▸ Exercise requirements
Transcribe only the lines of the listing below from the one holding "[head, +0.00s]" through the one holding "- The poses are", inclusive, without any change.

▸ Dataset excerpt
-- Begin --
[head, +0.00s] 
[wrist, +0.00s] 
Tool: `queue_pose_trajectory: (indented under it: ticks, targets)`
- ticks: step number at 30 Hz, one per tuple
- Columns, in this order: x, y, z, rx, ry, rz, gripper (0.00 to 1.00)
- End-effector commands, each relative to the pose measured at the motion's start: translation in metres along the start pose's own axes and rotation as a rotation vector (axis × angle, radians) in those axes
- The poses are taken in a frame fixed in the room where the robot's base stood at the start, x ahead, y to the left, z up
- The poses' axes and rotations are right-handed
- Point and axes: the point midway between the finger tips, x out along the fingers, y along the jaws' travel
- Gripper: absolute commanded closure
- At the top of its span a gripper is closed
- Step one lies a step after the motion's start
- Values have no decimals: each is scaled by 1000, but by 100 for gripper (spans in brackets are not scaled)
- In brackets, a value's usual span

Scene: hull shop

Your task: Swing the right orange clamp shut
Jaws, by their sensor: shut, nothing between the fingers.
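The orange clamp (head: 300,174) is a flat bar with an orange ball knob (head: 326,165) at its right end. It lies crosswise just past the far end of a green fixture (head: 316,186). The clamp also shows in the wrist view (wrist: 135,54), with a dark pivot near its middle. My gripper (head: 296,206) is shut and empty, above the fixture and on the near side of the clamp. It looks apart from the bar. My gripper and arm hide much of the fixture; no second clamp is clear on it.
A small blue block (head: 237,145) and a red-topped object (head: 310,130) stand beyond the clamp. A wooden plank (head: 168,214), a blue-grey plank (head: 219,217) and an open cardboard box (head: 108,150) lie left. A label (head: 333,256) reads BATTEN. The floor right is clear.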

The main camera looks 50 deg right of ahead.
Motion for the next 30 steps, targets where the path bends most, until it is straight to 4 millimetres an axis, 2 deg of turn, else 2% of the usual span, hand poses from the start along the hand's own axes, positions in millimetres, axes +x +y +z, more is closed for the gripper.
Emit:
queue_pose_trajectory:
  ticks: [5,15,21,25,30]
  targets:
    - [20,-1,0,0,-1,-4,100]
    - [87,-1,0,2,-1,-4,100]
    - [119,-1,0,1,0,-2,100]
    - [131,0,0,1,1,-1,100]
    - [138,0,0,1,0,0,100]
-- End --
-- Begin --
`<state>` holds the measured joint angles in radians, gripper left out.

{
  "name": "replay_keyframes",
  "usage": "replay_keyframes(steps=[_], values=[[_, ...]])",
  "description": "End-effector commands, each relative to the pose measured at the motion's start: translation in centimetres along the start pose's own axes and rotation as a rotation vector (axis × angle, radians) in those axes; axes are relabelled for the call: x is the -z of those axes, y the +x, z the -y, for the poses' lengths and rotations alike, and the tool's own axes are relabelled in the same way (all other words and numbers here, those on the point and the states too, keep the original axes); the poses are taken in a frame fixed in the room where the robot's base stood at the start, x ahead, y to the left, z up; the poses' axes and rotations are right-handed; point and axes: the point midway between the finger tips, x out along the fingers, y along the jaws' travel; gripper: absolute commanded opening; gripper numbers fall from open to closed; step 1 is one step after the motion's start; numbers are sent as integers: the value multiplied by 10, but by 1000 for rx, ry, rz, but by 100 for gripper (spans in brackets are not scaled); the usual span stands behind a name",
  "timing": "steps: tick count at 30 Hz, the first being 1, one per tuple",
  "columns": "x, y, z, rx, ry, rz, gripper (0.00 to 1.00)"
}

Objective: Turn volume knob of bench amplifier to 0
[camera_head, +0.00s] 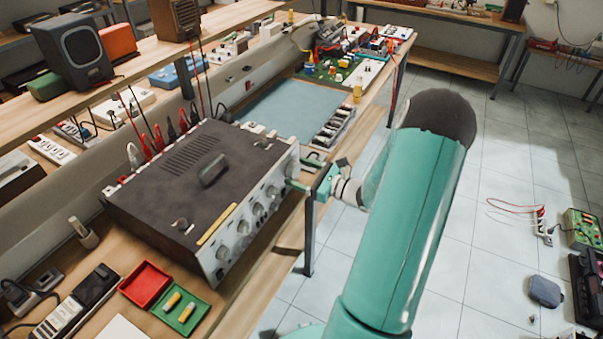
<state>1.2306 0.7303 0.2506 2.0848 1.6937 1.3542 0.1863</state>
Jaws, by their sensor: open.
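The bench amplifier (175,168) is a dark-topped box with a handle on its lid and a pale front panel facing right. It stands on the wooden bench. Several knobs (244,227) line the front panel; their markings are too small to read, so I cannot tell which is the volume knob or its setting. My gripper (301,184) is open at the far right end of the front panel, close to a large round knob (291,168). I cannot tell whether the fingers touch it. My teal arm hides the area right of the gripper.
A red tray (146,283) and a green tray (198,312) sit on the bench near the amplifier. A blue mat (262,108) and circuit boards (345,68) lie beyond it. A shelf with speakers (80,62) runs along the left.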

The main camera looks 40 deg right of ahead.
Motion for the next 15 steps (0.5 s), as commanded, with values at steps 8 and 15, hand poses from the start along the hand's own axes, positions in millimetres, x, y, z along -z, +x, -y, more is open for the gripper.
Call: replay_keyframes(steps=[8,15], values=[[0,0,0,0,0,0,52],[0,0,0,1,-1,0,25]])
-- End --
▸ Finished answer
[head, +0.00s] 
[wrist, +0.00s] 
Tool: `queue_pose_trajectory: (indented under it: ticks, targets)`
- ticks: step number at 30 Hz, one per tuple
- Columns, in this order: x, y, z, rx, ry, rz, gripper (0.00 to 1.00)
- End-effector commands, each relative to the pose measured at the motion's start: translation in metres along the start pose's own axes and rotation as a rotation vector (axis × angle, radians) in those axes
- The poses are taken in a frame fixed in the room where the robot's base stood at the start, x ahead, y to the left, z up

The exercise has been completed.